§ **TO BE DONE**: Output every entry exactly as written, skipping any pictures.

§ **MATERIAL FOR THE TASK**:

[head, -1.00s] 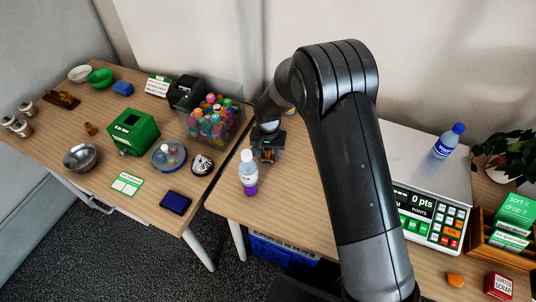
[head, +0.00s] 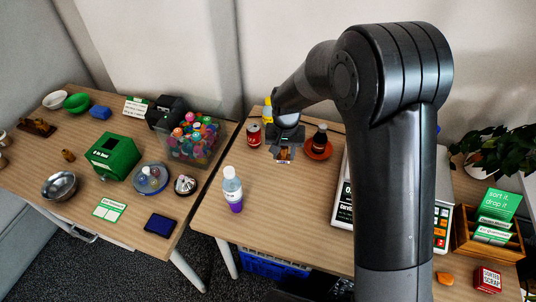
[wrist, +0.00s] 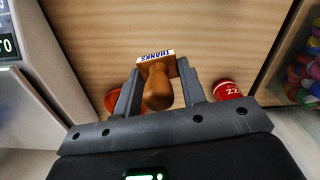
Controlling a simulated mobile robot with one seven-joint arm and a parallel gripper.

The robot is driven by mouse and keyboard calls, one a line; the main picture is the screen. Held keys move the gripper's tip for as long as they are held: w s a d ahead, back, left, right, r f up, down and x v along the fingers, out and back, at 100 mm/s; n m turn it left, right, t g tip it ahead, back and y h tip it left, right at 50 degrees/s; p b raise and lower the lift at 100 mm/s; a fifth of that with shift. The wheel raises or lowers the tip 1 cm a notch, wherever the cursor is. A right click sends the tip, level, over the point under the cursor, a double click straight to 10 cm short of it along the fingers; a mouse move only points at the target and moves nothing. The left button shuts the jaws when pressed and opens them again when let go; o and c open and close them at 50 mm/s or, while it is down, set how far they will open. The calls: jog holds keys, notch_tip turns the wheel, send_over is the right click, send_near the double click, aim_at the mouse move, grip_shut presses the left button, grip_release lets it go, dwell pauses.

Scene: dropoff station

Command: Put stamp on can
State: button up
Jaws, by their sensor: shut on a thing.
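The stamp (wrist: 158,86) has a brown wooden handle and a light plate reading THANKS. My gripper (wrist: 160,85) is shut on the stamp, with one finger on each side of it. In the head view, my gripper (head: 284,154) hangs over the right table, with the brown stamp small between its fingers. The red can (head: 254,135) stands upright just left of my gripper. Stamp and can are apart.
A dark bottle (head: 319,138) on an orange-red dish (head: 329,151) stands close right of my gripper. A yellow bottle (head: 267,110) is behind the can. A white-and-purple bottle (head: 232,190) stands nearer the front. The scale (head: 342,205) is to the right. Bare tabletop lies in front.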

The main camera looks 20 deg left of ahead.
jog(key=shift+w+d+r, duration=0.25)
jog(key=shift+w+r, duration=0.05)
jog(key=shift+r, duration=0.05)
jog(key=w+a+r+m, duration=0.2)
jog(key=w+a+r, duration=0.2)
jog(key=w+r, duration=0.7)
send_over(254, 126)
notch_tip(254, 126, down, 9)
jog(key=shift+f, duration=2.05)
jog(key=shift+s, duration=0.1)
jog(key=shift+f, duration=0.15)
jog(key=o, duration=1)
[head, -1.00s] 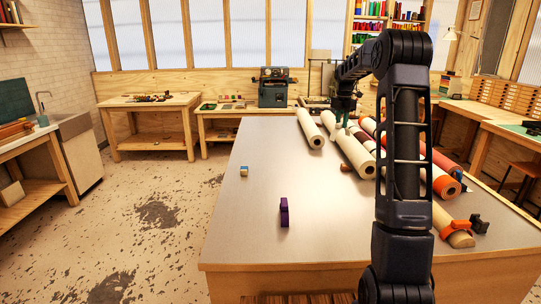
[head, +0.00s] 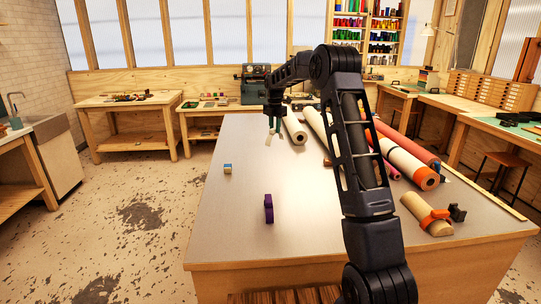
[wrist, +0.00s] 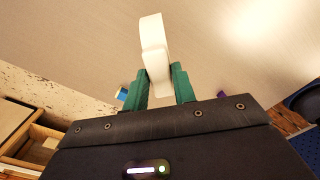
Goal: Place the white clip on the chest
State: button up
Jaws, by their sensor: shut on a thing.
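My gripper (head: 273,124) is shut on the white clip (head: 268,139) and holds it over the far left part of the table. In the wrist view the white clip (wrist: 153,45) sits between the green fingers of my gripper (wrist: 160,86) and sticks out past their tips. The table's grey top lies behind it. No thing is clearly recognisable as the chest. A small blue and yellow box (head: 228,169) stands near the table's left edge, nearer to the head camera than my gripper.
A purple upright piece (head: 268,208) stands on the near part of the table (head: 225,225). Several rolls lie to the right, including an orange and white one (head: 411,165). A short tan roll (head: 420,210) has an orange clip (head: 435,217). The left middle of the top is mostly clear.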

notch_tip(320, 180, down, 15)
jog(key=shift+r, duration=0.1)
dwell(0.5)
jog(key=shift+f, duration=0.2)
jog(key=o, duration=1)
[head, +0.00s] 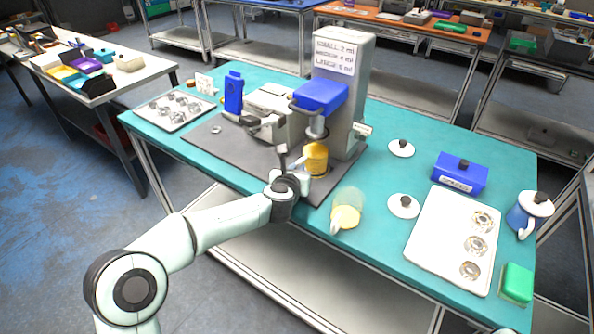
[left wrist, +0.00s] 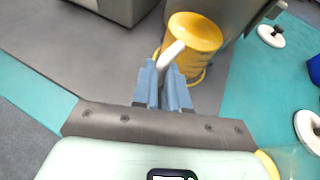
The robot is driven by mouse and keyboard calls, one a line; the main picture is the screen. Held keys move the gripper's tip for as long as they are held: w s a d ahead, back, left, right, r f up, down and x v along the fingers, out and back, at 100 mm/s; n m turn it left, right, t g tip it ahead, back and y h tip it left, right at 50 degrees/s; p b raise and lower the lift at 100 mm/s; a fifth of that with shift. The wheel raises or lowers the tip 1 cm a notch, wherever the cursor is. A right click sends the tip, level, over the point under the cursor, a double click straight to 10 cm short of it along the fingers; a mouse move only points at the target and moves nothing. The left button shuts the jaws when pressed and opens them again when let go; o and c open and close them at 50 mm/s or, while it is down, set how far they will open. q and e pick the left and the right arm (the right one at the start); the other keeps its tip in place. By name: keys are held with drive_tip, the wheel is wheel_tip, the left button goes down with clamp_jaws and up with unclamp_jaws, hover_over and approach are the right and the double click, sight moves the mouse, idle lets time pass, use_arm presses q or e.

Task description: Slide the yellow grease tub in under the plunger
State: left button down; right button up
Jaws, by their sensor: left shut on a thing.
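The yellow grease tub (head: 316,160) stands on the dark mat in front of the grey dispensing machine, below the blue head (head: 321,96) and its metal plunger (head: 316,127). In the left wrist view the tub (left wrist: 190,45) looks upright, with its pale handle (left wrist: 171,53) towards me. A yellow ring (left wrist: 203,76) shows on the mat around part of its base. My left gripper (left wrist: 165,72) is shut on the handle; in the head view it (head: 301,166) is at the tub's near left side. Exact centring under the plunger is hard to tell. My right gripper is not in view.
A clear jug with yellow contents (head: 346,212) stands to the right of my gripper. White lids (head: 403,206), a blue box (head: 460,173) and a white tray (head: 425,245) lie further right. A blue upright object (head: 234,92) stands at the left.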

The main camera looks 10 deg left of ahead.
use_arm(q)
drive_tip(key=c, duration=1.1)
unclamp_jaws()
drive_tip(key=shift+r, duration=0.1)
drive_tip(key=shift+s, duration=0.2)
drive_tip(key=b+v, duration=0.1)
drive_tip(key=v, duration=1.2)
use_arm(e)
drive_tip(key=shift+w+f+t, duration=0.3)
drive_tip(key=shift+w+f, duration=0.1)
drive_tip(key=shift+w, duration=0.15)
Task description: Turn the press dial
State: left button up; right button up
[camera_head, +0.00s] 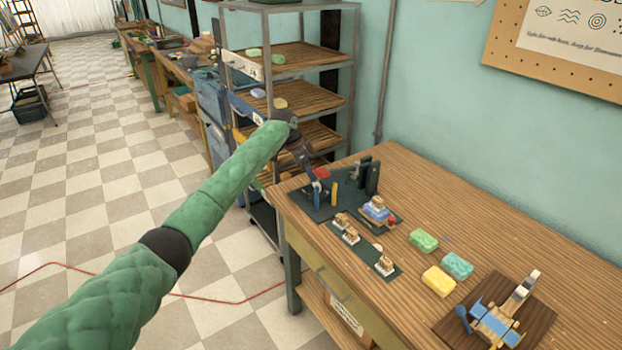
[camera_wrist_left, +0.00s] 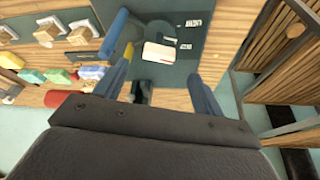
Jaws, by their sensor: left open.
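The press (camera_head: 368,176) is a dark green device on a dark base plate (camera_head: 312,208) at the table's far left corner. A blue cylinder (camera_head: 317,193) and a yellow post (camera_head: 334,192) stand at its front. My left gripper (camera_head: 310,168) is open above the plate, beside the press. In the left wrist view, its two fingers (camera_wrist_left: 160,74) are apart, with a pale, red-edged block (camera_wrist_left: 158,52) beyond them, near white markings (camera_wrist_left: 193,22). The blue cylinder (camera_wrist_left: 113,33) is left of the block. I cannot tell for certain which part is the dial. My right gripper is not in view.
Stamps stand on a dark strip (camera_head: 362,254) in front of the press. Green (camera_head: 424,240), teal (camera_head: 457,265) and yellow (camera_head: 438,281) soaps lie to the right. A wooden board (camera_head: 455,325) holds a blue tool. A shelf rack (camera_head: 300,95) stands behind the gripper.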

§ **SOLUTION BELOW**:
[head, -1.00s] 
[head, +0.00s] 
[wrist, +0.00s] 
Controlling a simulated mobile robot with one seven-joint arm and a parallel gripper.

The robot is driven by mouse and keyboard calls, one a line; the main picture is the screen. Held keys move the gripper's tip for as long as they are held: w s a d ahead, back, left, right, r f up, down and x v along the fingers, out and back, at 100 mm/s; n m turn it left, right, t g tip it ahead, back and y h tip it left, right at 50 degrees/s; p b raise and lower the lift at 100 mm/s; a fifth of that with shift. The wheel raises or lowers the tip 1 cm a notch, wherever the cursor is. A right click sends the tip, level, over the point under the cursor, a double click straight to 10 cm short of it along the fingers; a mouse move only points at the target and moves nothing. The left button shuts the jaws when pressed and opens them again when let go; o and c open and close them at 50 mm/s or, while it is down, set how far they will open. The calls: jog holds keys, notch_tip turns the wheel, send_over is the right click, send_near the double click, aim_at the mouse move, grip_shut presses the left button, grip_release lets it go, dwell pauses.

Scene: dropoff station

Command: Put stamp on can
State: button up
Jaws, by their sensor: shut on a thing.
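The stamp (wrist: 158,86) has a brown wooden handle and a light plate reading THANKS. My gripper (wrist: 160,85) is shut on the stamp, with one finger on each side of it. In the head view, my gripper (head: 284,154) hangs over the right table, with the brown stamp small between its fingers. The red can (head: 254,135) stands upright just left of my gripper. Stamp and can are apart.
A dark bottle (head: 319,138) on an orange-red dish (head: 329,151) stands close right of my gripper. A yellow bottle (head: 267,110) is behind the can. A white-and-purple bottle (head: 232,190) stands nearer the front. The scale (head: 342,205) is to the right. Bare tabletop lies in front.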

The main camera looks 20 deg left of ahead.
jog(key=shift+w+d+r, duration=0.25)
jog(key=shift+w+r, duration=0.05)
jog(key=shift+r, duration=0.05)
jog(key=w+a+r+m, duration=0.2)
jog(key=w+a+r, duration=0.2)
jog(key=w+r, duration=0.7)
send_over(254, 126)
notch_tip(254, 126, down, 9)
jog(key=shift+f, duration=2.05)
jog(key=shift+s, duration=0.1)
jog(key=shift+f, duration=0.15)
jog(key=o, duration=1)
[head, -1.00s] 
[head, +0.00s] 
[wrist, +0.00s] 
Goal: Place the white clip on the chest
State: button up
Jaws, by their sensor: shut on a thing.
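My gripper (head: 273,124) is shut on the white clip (head: 268,139) and holds it over the far left part of the table. In the wrist view the white clip (wrist: 153,45) sits between the green fingers of my gripper (wrist: 160,86) and sticks out past their tips. The table's grey top lies behind it. No thing is clearly recognisable as the chest. A small blue and yellow box (head: 228,169) stands near the table's left edge, nearer to the head camera than my gripper.
A purple upright piece (head: 268,208) stands on the near part of the table (head: 225,225). Several rolls lie to the right, including an orange and white one (head: 411,165). A short tan roll (head: 420,210) has an orange clip (head: 435,217). The left middle of the top is mostly clear.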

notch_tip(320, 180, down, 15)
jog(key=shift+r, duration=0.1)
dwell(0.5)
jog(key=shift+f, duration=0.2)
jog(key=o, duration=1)
[head, +0.00s] 
[left wrist, +0.00s] 
The robot is driven by mouse and keyboard calls, one a line; the main picture is the screen. Held keys move the gripper's tip for as long as they are held: w s a d ahead, back, left, right, r f up, down and x v along the fingers, out and back, at 100 mm/s; n m turn it left, right, t g tip it ahead, back and y h tip it left, right at 50 degrees/s; p b raise and lower the lift at 100 mm/s; a fifth of that with shift. The wheel raises or lowers the tip 1 cm a notch, wherever the cursor is. A right click sends the tip, level, over the point under the cursor, a double click straight to 10 cm short of it along the fingers; a mouse move only points at the target and moves nothing. The left button shuts the jaws when pressed and opens them again when let go; o and c open and close them at 50 mm/s or, while it is down, set how far they will open. q and e pick the left and the right arm (the right one at the start); the other keeps its tip in place. By name: keys are held with drive_tip, the wheel is wheel_tip, the left button goes down with clamp_jaws and up with unclamp_jaws, hover_over and approach are the right and the double click, sight moves the mouse, idle lets time pass, use_arm presses q or e.

Task description: Slide the yellow grease tub in under the plunger
State: left button down; right button up
Jaws, by their sensor: left shut on a thing.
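The yellow grease tub (head: 316,160) stands on the dark mat in front of the grey dispensing machine, below the blue head (head: 321,96) and its metal plunger (head: 316,127). In the left wrist view the tub (left wrist: 190,45) looks upright, with its pale handle (left wrist: 171,53) towards me. A yellow ring (left wrist: 203,76) shows on the mat around part of its base. My left gripper (left wrist: 165,72) is shut on the handle; in the head view it (head: 301,166) is at the tub's near left side. Exact centring under the plunger is hard to tell. My right gripper is not in view.
A clear jug with yellow contents (head: 346,212) stands to the right of my gripper. White lids (head: 403,206), a blue box (head: 460,173) and a white tray (head: 425,245) lie further right. A blue upright object (head: 234,92) stands at the left.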

The main camera looks 10 deg left of ahead.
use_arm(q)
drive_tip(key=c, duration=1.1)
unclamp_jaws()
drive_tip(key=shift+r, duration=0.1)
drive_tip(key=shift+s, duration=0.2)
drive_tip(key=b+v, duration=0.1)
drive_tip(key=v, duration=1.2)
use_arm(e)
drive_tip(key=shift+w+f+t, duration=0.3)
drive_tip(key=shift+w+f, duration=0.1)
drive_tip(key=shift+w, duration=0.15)
Task description: Turn the press dial
State: left button up; right button up
[camera_head, +0.00s] 
[camera_wrist_left, +0.00s] 
Jaws, by their sensor: left open.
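The press (camera_head: 368,176) is a dark green device on a dark base plate (camera_head: 312,208) at the table's far left corner. A blue cylinder (camera_head: 317,193) and a yellow post (camera_head: 334,192) stand at its front. My left gripper (camera_head: 310,168) is open above the plate, beside the press. In the left wrist view, its two fingers (camera_wrist_left: 160,74) are apart, with a pale, red-edged block (camera_wrist_left: 158,52) beyond them, near white markings (camera_wrist_left: 193,22). The blue cylinder (camera_wrist_left: 113,33) is left of the block. I cannot tell for certain which part is the dial. My right gripper is not in view.
Stamps stand on a dark strip (camera_head: 362,254) in front of the press. Green (camera_head: 424,240), teal (camera_head: 457,265) and yellow (camera_head: 438,281) soaps lie to the right. A wooden board (camera_head: 455,325) holds a blue tool. A shelf rack (camera_head: 300,95) stands behind the gripper.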

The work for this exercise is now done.